I have gained significant momentum and contacts in many areas thanks to this Panton Fellowship. Workshop and speaking invites continue to roll in, e.g. next week I shall be in Berlin at the Making Data Count workshop, then later on in the month I’ll be speaking at the London Information & Knowledge Exchange monthly meet and the ‘Open Data – Better Society’ meeting (Edinburgh).
Even completely independent of my activism, the new generation of researchers in my field are discovering for themselves the need for Open Data in science. The seeds for change have definitely been sown. Attitudes, policies, positions and ‘defaults’ in academia are changing. For my part I will continue to try and do my bit to help this in the right direction; towards intelligent openness in all its forms.

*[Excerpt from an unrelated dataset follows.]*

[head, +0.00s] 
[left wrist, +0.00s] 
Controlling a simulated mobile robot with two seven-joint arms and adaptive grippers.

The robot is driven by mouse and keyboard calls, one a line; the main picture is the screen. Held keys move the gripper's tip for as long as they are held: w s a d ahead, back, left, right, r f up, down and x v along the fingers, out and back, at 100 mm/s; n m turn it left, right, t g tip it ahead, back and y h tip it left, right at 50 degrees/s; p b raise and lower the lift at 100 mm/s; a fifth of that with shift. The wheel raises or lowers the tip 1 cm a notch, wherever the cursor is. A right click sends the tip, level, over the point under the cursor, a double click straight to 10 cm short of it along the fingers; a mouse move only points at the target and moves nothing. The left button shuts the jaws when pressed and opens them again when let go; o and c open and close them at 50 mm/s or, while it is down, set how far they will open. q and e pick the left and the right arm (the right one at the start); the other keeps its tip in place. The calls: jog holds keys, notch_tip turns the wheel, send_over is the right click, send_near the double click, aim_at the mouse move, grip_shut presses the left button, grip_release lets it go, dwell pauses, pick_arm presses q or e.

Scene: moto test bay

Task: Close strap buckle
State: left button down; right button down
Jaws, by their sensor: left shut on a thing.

I’m going to continue working closely with the Open Knowledge Foundation as and when I can. Indeed for 6 months starting this January I agreed to be the OKF Community Coordinator, Open Science before my postdoc starts. Then when I’ve submitted my thesis (hopefully that’ll go okay), I’ll continue on in full-time academic research with funding from a BBSRC grant I co-wrote partially out in Helsinki(!) at the Open Knowledge Festival with Peter Murray-Rust & Matthew Wills, that has subsequently been approved for funding. This grant proposal which I’ll blog further about at a later date, comes as a very direct result of the content mining work I’ve been doing with Peter Murray-Rust for this fellowship using AMI2 tools to liberate open data. Needless to say I’m very excited about this future work… but first things first I must complete and submit my doctoral thesis!